Por: Benjamín Rivera

Desde que tengo uso de razón, consideré que los atardeceres son el momento más hermoso del día. En especial esos instantes mágicos, cuando el sol todavía se resiste a darle paso a la luna y los colores cálidos invaden nuestros ojos. A lo largo de mi vida, atesoré preciosos crepúsculos en distintas latitudes de nuestra tierra, pero el más lindo, al menos que yo ha presenciado en cuerpo y mente, fue en la maravillosa Colonia del Sacramento (Uruguay).
Y tendría que preguntarme si era acaso porque esa ciudad sobre el Río de la Plata parece como congelada en el tiempo, como ese instante entre la noche y el día. Era verano, hacía calor, estábamos caminando con mi compañera por la rambla que lucía tan preciosa como siempre. Sus farolas encendidas, su río infinito, sus adoquines gastados por donde desfilaban familias, parejas, niños corriendo detrás de una pelota.Casi sin que ella ni yo nos diéramos cuenta, la caminata terminó con la vista extasiada en ese horizonte de un melancólico naranja.
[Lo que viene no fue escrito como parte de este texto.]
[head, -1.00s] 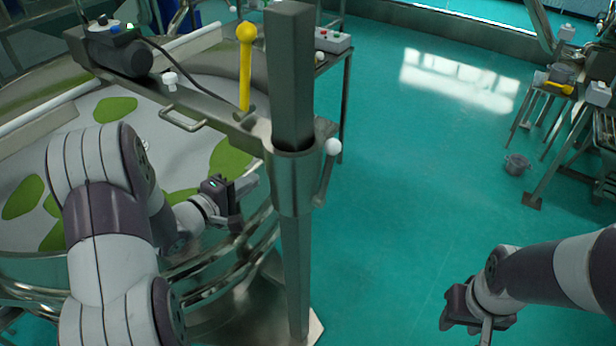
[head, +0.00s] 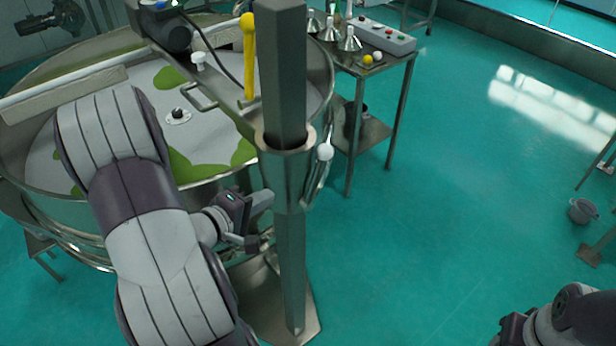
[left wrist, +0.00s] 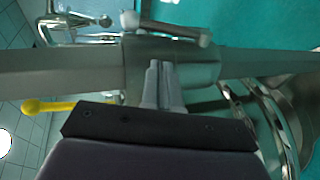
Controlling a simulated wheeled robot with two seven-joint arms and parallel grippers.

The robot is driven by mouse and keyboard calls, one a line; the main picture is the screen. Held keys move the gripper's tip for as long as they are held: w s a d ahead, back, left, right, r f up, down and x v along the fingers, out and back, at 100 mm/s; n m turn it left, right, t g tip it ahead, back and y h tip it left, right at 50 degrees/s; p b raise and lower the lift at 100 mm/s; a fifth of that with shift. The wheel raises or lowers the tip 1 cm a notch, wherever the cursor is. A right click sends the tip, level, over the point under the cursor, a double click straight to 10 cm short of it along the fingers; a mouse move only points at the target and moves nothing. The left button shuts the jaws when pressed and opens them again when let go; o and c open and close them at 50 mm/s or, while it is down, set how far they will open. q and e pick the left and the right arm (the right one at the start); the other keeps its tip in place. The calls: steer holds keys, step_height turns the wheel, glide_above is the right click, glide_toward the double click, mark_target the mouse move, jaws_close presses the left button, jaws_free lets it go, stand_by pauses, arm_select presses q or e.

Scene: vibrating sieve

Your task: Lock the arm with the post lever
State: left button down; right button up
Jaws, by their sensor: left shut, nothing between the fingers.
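The steel post (head: 290,250) stands upright with a collar (head: 287,165) around it. The horizontal arm (head: 215,75) joins the collar above the sieve. The post lever, a short rod with a white knob (head: 325,152), hangs at the collar's right side; it also shows across the top of the left wrist view (left wrist: 170,28). My right gripper (head: 512,330) is at the lower right, partly cut off.
A yellow ball-topped lever (head: 248,60) stands upright on the arm. The round sieve (head: 45,200) with green patches lies behind my left arm. A side table (head: 350,75) holds a button box (head: 385,38) and metal funnels. Open floor lies to the right.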

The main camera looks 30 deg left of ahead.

Contemplamos la puesta del sol en silencio, maravillados por tamaño espectáculo, y cuando terminó, las lágrimas inundaban nuestros ojos.
Claro que hubo otros, como aquella tarde que estaba yo recorriendo las calles de Marrakech (Marruecos) y desde la mezquita Koutoubia, comenzó a sonar el llamado a la oración islámico. Nunca había presenciado algo igual, la ciudad se vació en cuestión de minutos y el bullicio desapareció entre las plegarias en árabe. Fue en ese preciso momento, cuando los rayos del sol dibujaron cientos de sombras sobre la avenida Jamma El Fna y creí estar presenciando una ensoñación.

O aquella vez en Cuba, cuando tras una larga caminata por la Habana Vieja desemboqué en El Malecón a la hora en que cientos cubanos se sientan sobre sus murallas para celebrar el encuentro y y vaciar botellas de cerveza y ron entre risas y llantos. Era imposible no conmoverse hasta lo más profundo de la existencia y soñar que otro mundo era posible.
No sería justo olvidarme de la caída del sol desde lo alto del Sacromonte de Granada (España), con La Alhambra de testigo, cuando íbamos persiguiendo una rumba gitana y canastera que sonaba desde alguna de las cuevas.


Es que fueron tantos atardeceres, algunos atrapados por la lente de mi cámara y otros por mi memoria.
O en Río Caribe, en Venezuela, abrazado a mis padres y mi hermana; o entre las coloridas casas de San Diego, en la fantástica Cartagena, en la compañía de una chica de quien nunca más supe; o en la Casapueblo de Carlos Paéz Vilaró, mientras su voz recitaba el poema Ceremonia del Sol.
Díganme ustedes, si acaso no son estos tesoros de la vida los que nos acercan a lo divino del universo. ¿O es que yo soy un bicho raro? ¿O es que no soy un viajero, sino un cazador de atardeceres? ¿Hay algo inconsciente en mí que me hace perseguir al sol en su huida? ¿O es que soy un coleccionista? Pues bien, si es que lo soy, queridos amigos, déjenme confesarles que no cazo por deporte, cazo para vivir.